LLaMA-LoRA-Tuner
LLaMA-LoRA-Tuner copied to clipboard
Inference got error "probability tensor contains either `inf`, `nan` or element < 0" while using beams=2 with temperature=0.1
Using decapoda-research/llama-7b-hf, beams = 2 with temperature = 0.1:
Note: Error will not be shown if Stream Output is enabled. If Stream Output is enabled, it will just output nothing.
beams = 2 with temperature = 0.4 also got this error, however, beams = 2 with temperature = 0.5 will not.
(unhelpful-ai-v01-3)
Same on the trained LoRA model:
Traceback (most recent call last):
File "/content/llama_lora/llama_lora/lib/streaming_generation_utils.py", line 47, in gentask
ret = self.mfunc(callback=_callback, **self.kwargs)
File "/content/llama_lora/llama_lora/lib/inference.py", line 59, in generate_with_callback
generation_output = model.generate(**kwargs)
File "/usr/local/lib/python3.9/dist-packages/peft/peft_model.py", line 631, in generate
outputs = self.base_model.generate(**kwargs)
File "/usr/local/lib/python3.9/dist-packages/torch/utils/_contextlib.py", line 115, in decorate_context
return func(*args, **kwargs)
File "/usr/local/lib/python3.9/dist-packages/transformers/generation/utils.py", line 1562, in generate
return self.beam_sample(
File "/usr/local/lib/python3.9/dist-packages/transformers/generation/utils.py", line 3187, in beam_sample
next_tokens = torch.multinomial(probs, num_samples=2 * num_beams)
RuntimeError: probability tensor contains either `inf`, `nan` or element < 0
Traceback (most recent call last):
File "/usr/local/lib/python3.9/dist-packages/gradio/blocks.py", line 1020, in postprocess_data
if predictions[i] is components._Keywords.FINISHED_ITERATING:
IndexError: tuple index out of range
During handling of the above exception, another exception occurred:
Traceback (most recent call last):
File "/usr/local/lib/python3.9/dist-packages/gradio/routes.py", line 393, in run_predict
output = await app.get_blocks().process_api(
File "/usr/local/lib/python3.9/dist-packages/gradio/blocks.py", line 1111, in process_api
data = self.postprocess_data(fn_index, result["prediction"], state)

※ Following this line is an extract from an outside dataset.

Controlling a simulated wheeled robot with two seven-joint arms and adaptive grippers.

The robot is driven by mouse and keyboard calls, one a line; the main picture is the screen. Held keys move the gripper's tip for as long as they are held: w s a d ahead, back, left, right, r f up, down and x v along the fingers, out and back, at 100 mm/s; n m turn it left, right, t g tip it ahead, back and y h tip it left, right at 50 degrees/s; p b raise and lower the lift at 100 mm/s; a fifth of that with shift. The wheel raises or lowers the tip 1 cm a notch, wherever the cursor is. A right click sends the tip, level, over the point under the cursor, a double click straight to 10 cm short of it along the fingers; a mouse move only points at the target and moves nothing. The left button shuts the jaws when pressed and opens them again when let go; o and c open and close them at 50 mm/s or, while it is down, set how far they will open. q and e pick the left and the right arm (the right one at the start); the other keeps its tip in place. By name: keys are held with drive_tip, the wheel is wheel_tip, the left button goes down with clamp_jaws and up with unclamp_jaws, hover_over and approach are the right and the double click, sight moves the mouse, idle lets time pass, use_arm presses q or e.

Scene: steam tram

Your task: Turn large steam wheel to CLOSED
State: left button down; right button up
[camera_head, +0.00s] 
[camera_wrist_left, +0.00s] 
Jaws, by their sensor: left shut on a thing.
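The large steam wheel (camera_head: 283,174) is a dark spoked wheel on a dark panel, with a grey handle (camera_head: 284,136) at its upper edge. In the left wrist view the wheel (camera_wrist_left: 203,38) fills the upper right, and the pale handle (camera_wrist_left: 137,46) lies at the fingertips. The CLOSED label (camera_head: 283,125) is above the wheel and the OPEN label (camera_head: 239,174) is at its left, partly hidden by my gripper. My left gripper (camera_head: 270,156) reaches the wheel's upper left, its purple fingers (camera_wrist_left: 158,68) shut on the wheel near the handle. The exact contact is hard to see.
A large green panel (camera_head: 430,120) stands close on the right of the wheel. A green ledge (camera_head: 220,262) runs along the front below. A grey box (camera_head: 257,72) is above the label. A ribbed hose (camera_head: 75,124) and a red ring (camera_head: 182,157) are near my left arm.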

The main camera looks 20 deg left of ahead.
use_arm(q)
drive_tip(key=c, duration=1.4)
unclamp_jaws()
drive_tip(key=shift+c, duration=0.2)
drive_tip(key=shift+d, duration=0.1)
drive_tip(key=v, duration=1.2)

File "/usr/local/lib/python3.9/dist-packages/gradio/blocks.py", line 1024, in postprocess_data
raise ValueError(
ValueError: Number of output components does not match number of values returned from from function do_inference
@paplorinc I think that's another error that I forgot to update the return value at some point of the do_inference function, causing Gradio to error at some chances. I noticed this a few days ago and fixed it on the main branch. Let me know if it still happens for you!